La transition vers une fiscalité écologique est d'autant mieux perçue et acceptée qu'elle fait l'objet d'un « paquet » de mesures cohérentes et qu'elle s'inscrit dans le cadre d'une stratégie globale de refonte des prélèvements obligatoires . A rebours de ces principes, en France, la traduction fiscale des engagements du Grenelle de l'environnement s'est opérée en ordre dispersé.

1. Le « verdissement » de la fiscalité n'a pas été conçu dans le cadre d'une stratégie globale d'adaptation des prélèvements obligatoires

En janvier 2010, le ministère chargé de l'écologie publiait un document de synthèse 34 ( * ) des différentes mesures fiscales adoptées depuis 2007 en matière environnementale. Ce document enseigne que les trois premières années de la législature ont vu l'adoption de près de soixante-dix mesures différentes, réparties dans une cinquantaine d'articles de cinq lois de finances ou de finances rectificatives.
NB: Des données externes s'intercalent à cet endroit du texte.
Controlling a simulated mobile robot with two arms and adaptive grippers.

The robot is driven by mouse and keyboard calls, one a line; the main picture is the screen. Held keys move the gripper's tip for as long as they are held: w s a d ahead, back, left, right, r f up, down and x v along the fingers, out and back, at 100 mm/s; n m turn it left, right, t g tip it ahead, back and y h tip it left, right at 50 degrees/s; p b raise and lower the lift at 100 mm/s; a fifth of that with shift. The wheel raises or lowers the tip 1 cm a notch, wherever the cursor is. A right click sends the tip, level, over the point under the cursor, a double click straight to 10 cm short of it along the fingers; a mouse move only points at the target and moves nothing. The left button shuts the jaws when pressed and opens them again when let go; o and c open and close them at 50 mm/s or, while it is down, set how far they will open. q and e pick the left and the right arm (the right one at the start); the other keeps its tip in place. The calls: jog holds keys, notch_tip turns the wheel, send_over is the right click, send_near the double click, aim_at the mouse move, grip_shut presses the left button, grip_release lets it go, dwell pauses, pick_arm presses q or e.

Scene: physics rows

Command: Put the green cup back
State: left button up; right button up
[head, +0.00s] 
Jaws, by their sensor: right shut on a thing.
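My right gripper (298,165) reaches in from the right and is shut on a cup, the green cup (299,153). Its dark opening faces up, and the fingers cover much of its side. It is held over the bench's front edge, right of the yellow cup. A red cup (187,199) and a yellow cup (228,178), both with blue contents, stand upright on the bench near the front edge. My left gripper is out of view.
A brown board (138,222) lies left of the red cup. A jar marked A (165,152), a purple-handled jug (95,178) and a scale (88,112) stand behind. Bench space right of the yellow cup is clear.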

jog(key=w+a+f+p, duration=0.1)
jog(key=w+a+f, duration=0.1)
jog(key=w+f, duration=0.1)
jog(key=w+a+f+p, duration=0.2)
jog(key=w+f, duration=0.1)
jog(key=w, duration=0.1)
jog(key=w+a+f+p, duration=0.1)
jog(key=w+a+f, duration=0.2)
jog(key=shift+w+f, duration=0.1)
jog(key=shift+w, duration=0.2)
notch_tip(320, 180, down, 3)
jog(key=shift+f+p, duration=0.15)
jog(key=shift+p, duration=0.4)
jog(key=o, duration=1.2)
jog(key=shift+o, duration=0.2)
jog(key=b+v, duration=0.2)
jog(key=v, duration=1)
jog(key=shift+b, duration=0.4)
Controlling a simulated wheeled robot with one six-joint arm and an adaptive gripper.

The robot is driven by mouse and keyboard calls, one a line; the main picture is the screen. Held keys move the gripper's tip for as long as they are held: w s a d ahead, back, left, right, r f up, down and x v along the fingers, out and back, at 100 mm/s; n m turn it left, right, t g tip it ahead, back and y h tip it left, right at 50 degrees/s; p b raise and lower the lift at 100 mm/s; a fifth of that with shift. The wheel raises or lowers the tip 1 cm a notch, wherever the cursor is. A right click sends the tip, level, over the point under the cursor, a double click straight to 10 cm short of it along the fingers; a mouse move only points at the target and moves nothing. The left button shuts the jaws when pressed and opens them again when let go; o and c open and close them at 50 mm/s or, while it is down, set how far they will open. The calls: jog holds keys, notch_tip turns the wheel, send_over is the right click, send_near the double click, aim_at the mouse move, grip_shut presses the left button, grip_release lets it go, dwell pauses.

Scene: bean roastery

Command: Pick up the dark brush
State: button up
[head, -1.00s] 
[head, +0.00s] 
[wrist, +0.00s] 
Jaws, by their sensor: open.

Ces mesures ont principalement concerné la rénovation thermique des logements (prêt à taux zéro, crédit d'impôt « Développement durable), les transports (bonus-malus automobile, éco-redevance poids lourds), l'énergie (refonte de la défiscalisation des agrocarburants), les déchets (aménagement de la taxe générale sur les activités polluantes applicable aux déchets ménagers), l'agriculture et la biodiversité (doublement et prorogation du crédit d'impôt « bio », durcissement du régime de la redevance sur les pesticides).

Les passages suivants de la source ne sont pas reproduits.